Assume $\omega_0, \omega_1$ are two volume forms (with the same total mass) on a compact manifold. Then there is a diffeomorphism $\phi$ on $M$ so that $\phi^*\omega_1=\omega_0$.

Proof: Let $$ \omega_s=\omega_0+s(\omega_1-\omega_0). $$ Since $\omega_0$ and $\omega_1$ has the same total mass, they are in the same cohomology class. So there is an $n-1$ form $\eta$ so that $$ \omega_1-\omega_0=d\eta. $$ Observe, (this is most easily seen when writing all the forms in a local coordinate system $(x_1,...,x_n)$, there is a unique vector field $X_s$ so that $$ \iota_{X_s}\omega_s=-\eta. $$

Let $\phi_s$ is the one parameter group of diffeomorphism that is generated by $X_s$.

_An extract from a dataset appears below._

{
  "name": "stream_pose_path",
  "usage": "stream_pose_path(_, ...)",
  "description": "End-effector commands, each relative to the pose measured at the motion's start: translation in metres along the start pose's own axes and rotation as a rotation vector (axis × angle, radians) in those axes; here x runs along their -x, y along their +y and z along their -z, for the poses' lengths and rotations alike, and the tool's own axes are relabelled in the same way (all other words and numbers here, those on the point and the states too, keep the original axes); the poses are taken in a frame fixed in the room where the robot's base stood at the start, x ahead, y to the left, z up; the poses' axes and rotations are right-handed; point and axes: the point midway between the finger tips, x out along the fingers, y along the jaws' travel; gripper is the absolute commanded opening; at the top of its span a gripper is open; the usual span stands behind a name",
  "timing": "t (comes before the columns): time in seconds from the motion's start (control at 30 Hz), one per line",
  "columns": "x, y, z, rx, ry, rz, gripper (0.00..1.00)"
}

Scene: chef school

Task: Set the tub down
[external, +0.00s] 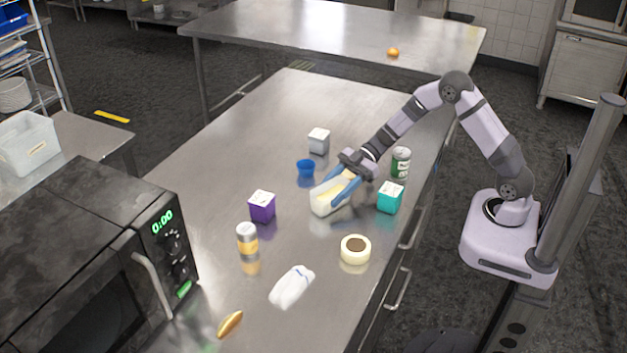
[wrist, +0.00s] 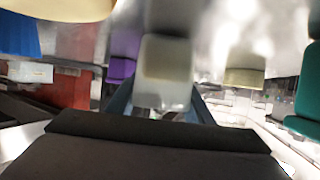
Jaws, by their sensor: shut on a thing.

Compute, at time $s=t$, $$ \begin{aligned} \frac{d}{ds}(\phi_s^*\omega_s)\Big|_{s=t}=&L_{X_t}(\phi_t^*\omega_t)+ \phi_t^*(\omega_1-\omega_0)\\ =&d\iota_{X_t}(\phi_t^*\omega_t)+\iota_{X_t}d(\phi_t^*\omega_t)+ \phi_t^*(\omega_1-\omega_0)\\ =&d\phi_t^*(-\eta)+\phi_t^*(d\eta)\\ =&0. \end{aligned} $$ Here notice, $(\phi_t)_*X_t=X_t$ as a vector field.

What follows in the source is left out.